# The New York Times
March 18, 2011
Michael Gough, Known as Butler in ‘Batman,’ Dies at 94
By DENNIS HEVESI
Michael Gough, the lithe, angular-faced British character actor best known for his role as Alfred Pennyworth, Bruce Wayne’s trusted butler, in four “Batman” movies, died on Thursday at his home in England. He was 94.
His grandson Dickon Gough confirmed the death.
Mr. Gough played the long-suffering, ever-available Alfred alongside Michael Keaton in "Batman" (1989) and "Batman Returns" (1992), then reprised the role opposite Val Kilmer in "Batman Forever" (1995) and again in "Batman & Robin" (1997), with George Clooney as his caped boss.
But in an acting career that spanned seven decades, Mr. Gough also had roles in more than 150 movies, television shows and stage productions.
In 1979 he won a Tony Award for best featured actor in the comedy “Bedroom Farce,” in which he played one of the husbands in three couples who are too beset by doubts and self-complication to have time for anything as straightforward as sex. Last year he supplied the voice of the Dodo Bird in the Tim Burton movie “Alice in Wonderland.”
Mr. Gough could bring two essentially different acting styles to his range of roles. In productions like “Henry VIII and His Six Wives” (1972), his portrayal of the Duke of Norfolk was subtle and restrained. In horror movies like “Black Zoo” (1962), he was eye-bulgingly terrifying.
Mr. Gough played Dillwyn Knox in the 1987 Broadway production of “Breaking the Code,” based on the true story of Alan Turing, a mathematician recruited by the British government during World War II to help crack the Nazis’ Enigma code. After the war Mr. Turing, who was gay, was prosecuted for “gross indecency.” To avoid imprisonment, he accepted chemical castration. Mr. Gough played the part of Mr. Turing’s supervisor.
In a New York Times review of the play, Frank Rich wrote that Mr. Gough “is one of those remarkable English character actors who should be much better known to American audiences,” adding, “There is fine, supple Chekhovian detail to his every small gesture, from his slow-dawning owlish smiles to the buttoning of his ill-fitting tweed jacket to the revealing tentativeness with which he fingers through a personnel file.”
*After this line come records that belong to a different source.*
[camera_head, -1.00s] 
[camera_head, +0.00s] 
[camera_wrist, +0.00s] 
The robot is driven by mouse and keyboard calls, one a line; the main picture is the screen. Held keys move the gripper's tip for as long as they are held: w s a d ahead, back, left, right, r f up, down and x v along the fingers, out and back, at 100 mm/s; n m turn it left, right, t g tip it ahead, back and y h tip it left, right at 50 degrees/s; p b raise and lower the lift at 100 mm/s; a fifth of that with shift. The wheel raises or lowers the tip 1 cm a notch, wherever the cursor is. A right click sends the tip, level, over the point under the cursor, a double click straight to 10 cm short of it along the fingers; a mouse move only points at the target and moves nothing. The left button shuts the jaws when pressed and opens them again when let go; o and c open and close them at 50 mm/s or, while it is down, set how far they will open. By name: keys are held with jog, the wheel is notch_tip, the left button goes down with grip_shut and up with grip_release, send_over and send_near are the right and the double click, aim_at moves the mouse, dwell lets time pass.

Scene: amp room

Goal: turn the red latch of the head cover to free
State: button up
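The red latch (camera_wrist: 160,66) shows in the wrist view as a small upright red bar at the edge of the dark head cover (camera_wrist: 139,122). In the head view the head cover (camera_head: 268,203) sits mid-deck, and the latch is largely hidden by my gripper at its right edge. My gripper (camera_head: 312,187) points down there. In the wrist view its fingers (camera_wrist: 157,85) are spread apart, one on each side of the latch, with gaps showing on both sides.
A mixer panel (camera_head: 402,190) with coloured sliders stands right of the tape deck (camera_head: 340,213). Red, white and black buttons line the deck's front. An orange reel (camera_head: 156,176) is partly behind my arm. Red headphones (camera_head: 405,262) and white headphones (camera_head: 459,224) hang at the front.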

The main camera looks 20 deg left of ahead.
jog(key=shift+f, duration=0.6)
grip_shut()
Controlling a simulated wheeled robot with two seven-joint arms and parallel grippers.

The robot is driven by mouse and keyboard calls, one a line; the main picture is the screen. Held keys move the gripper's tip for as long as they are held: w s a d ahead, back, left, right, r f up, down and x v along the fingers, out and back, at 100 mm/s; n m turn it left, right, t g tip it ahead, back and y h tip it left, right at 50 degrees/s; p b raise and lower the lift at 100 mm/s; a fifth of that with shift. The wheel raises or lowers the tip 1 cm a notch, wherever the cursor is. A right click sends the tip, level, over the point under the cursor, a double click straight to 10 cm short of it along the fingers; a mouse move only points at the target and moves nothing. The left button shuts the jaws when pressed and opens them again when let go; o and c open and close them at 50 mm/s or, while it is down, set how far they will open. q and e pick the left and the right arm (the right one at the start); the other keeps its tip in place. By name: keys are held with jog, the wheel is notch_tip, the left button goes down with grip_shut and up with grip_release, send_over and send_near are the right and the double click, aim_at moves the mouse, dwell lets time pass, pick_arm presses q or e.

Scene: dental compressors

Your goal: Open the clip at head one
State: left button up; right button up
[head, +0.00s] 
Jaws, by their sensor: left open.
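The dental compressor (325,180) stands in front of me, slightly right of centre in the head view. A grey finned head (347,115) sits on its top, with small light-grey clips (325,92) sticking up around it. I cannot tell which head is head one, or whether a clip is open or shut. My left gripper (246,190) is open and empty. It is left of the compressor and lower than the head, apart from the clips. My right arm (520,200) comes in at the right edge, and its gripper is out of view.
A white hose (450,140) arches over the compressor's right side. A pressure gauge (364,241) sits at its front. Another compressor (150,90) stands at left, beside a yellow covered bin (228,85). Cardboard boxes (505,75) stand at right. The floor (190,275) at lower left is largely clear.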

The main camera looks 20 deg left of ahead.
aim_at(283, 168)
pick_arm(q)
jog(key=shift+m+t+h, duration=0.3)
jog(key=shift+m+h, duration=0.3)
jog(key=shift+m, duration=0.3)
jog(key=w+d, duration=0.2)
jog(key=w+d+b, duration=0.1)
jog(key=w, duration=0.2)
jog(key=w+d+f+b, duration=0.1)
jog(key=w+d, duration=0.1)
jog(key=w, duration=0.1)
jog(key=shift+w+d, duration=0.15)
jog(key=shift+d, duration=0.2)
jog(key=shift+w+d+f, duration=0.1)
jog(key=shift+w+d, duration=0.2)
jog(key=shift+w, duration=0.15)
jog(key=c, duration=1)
Mr. Gough was born on Nov. 23, 1916, in what is now Malaysia, to British parents. He attended an agricultural college in England, but not for long. “Probably the reason I’m an actor is that you don’t have to pass examinations,” he said in 1988. “I was hopeless in school, I never passed a single exam.”
Survivors include his fourth wife, Henrietta, a daughter Emma; and two sons, Simon and Jasper, the BBC reported.
Mr. Gough considered himself lucky to have always been a supporting actor.
“It’s the best way to be,” he said. “You don’t have the responsibility of a star, you’re not as expensive as a star, and you get lovely parts. And you don’t have to worry about status or pecking order.”